One incident in a football match has opened the way for campaigners against racism in Spanish football and, more widely, in the Spanish state. The hero is the brilliant Brazilian attacking full back Dani Alves, who plays for Barcelona.
If you haven’t seen the video yet, you really should. Alves is about to take a corner but a racist in the crowd has thrown a banana – an internationally recognised racist gesture. With scarcely a pause, Alves picks up the banana, opens it, eats it – and takes the corner.
The best bit of the video is the way Alves doesn’t even look at the banana as he eats it – all his concentration is on his teammates and where he is going to ping the ball in. It’s a wonderful spur of the moment gesture, dissmissive and contemptuous of the racist’s action.
Dani Alves is the coolest man in football.
I don’t believe anyone should have to do this, though. I would have supported Alves whatever his reaction to racism from the crowd had been. I don’t think we should demand that black players behave with restraint, cleverness or in any other prescribed way in the face of racist provocation.
No one should be expected to remain calm in this situation – it is racists who are to blame, not black footballers. Walk off the pitch, chuck the banana back, smack a racist in the crowd, I don’t care. Whatever Alves had done, I’d have backed him.
I particularly admired Kevin Prince Boateng’s response to repeated racist chanting at a friendly match in Italy – he booted the ball into the stands, took off his shirt and led his AC Milan teammates off the field.
I have a feeling that if more games were just stopped – by officials or through players’ action – in response to racist abuse, that would swiftly make racists undesirable in football crowds in many parts of Europe where monkey chanting and banana throwing is still seen as acceptable.
But as it happens, Alves’s gesture touched a chord. Brazil and Barcelona teammate Neymar tweeted a picture of himself and his kid eating bananas with the hashtag #weareallmonkeys in four languages. Immediately, footballers, celebrities and others followed suit.

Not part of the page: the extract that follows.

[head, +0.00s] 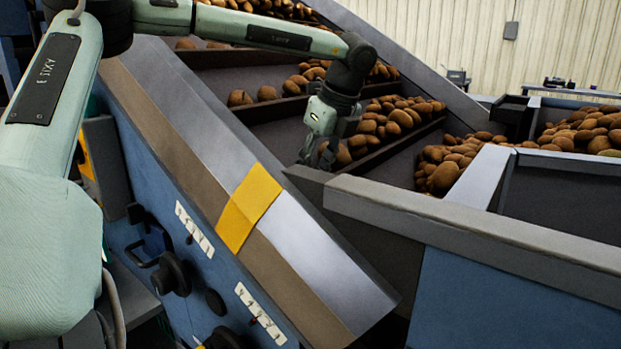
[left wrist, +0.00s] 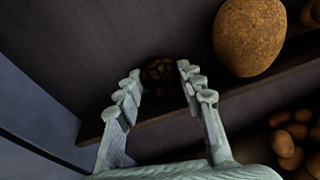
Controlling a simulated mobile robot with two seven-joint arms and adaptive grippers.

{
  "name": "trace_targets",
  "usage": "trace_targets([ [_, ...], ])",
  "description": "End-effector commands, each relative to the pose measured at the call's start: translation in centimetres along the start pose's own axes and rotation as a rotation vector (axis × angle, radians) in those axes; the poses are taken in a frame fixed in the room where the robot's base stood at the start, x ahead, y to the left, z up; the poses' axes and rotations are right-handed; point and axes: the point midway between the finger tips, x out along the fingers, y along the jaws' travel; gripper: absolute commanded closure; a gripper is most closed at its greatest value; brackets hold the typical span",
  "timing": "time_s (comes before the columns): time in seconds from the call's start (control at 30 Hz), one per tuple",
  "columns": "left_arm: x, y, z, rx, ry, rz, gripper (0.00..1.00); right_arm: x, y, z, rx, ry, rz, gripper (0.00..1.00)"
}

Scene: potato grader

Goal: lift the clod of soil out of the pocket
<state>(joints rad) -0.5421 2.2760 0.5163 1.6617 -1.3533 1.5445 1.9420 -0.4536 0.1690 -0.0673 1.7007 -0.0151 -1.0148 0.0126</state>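The clod of soil (left wrist: 158,70) is a small, dark brown, lumpy ball in the left wrist view. It lies on the dark belt (left wrist: 100,50), close to a raised brown slat (left wrist: 150,112). My left gripper (left wrist: 159,70) is open, with its two fingers spread to either side of the clod. I cannot tell whether they touch it. In the head view my left gripper (head: 318,160) points down into a belt pocket beside the machine's side wall. The clod does not show there. My right gripper is in neither view.
A large potato (left wrist: 250,37) lies just right of the fingers in the left wrist view. More potatoes (head: 385,125) lie along the slatted belt in the head view. The grey side wall (head: 450,225) and a sloping metal rail (head: 290,240) stand close to the gripper.

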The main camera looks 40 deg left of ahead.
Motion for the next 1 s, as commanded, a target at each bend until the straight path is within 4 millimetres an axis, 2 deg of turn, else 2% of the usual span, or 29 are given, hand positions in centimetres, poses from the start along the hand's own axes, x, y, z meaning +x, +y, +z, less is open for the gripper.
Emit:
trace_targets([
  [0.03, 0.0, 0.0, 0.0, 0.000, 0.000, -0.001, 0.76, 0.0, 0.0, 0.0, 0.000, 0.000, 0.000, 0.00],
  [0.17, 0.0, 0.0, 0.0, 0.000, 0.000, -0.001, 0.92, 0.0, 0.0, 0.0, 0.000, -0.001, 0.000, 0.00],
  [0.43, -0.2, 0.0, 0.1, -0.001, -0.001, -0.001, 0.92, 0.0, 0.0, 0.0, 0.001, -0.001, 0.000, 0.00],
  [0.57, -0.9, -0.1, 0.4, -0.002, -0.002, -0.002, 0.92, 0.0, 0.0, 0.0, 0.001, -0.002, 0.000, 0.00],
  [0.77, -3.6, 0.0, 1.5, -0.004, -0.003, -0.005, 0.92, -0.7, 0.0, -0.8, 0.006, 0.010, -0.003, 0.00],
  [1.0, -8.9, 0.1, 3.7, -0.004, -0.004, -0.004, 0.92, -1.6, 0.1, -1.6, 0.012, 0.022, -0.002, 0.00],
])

This use of banana and monkey imagery might seem backward or at least discomfitting in Britain, where throwing bananas or making monkey noises is widely seen as completely unacceptable – you wouldn’t start an antiracist campaign here in that way. But where racists commonly use such imagery, its subversion as an antiracist statement has real power.
This can be seen in the way grassroots campaigners have picked up the banana theme to spread the anti-racist message in local communities.

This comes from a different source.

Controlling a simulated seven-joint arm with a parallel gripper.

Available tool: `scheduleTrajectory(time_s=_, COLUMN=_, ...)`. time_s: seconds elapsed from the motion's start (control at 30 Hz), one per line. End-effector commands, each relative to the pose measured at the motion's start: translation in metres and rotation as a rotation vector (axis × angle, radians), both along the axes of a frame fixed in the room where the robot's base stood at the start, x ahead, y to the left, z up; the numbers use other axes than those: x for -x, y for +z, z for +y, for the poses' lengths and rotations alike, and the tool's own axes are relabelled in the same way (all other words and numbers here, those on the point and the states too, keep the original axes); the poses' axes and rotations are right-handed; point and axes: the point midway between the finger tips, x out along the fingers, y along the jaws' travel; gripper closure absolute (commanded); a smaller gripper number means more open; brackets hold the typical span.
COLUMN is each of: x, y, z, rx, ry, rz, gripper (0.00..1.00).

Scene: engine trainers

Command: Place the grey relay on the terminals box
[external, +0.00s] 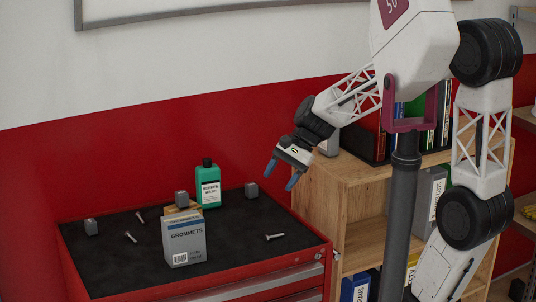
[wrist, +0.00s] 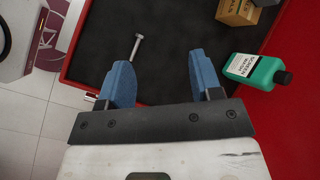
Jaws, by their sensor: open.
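A grey grommets box (external: 184,242) stands upright at the front of the black cart top (external: 110,265). A green screen wash bottle (external: 208,188) stands behind. Several bolts (external: 275,237) lie loose. A wooden shelf (external: 345,185) rises right of the cart.

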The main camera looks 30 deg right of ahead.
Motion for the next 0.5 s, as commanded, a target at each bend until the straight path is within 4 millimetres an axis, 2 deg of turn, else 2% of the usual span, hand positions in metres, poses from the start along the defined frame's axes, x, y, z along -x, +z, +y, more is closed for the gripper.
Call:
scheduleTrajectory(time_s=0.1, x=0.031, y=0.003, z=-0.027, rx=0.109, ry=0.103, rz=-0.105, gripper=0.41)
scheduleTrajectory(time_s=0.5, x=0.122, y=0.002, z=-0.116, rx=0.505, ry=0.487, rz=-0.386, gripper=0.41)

The antifascist campaign Unitat Contra el Feixisme i el Racisme, the sister organisation of Unite Against Fascism in Catalunya, is circulating the picture above.
School students and staff at La Plana Institute, a school in Vic, Catalunya, got together in the playground to show their opposition to racism. Vic is a town that has been a stronghold of the fascist Plataforma per Catalunya (PxC) party – it still has five councillors there, although local antifascists whose campaign has already seen the PxC dump its leader, are hoping to get these kicked out at the next local elections.
Now antiracists and antifascists are getting a different message across. Headteacher Collel Dolores said:
In this school there is no racism, and today we say: look how many different skin colors and how we all live together.
You can watch a nice video report here (Catalan). Alves’s quicksilver thought has created a way to bring people together and be confident and proud anti-racists. As Alves put it in a BBC interview:
I hope that this (campaign) can be an alert to ban this kind of attitude from football altogether. I hope the debate about racial prejudice will not fade away, but stays on permanently and not be restricted only to football.
Just a brief afterword: it is easy for people in Britain to be complacent about racism in football. Here, banana throwing and monkey chanting – big in the 1970s and 80s – are now very rare. But not so long ago, Italian team Lazio came to play my team – Tottenham Hotspur – at White Hart Lane in a Europa league match.
I usually go to the Lane for home games, but this time for some reason I was unable to. I watched on telly. The monkey chanting directed by Lazio “fans” at Spurs’ black players, including Jermain Defoe, Aaron Lennon and Andros Townsend, could be clearly heard, even on TV.
Absolutely nothing happened. The police did not remove the monkey chanters, the officials did not stop the match. UEFA chief Michel Platini was at the game, but this did not prompt any action against the racists that night. This was a televised European game, at a Premiership ground in 2012. My team carried on playing without protest.
Later, UEFA imposed a paltry fine. That’s not good enough. The response of a Premiership football club on the night was not good enough, regardless of the fact that the racists were not our own fans but Lazio’s.
We could all do with a bit of the Dani Alves spirit.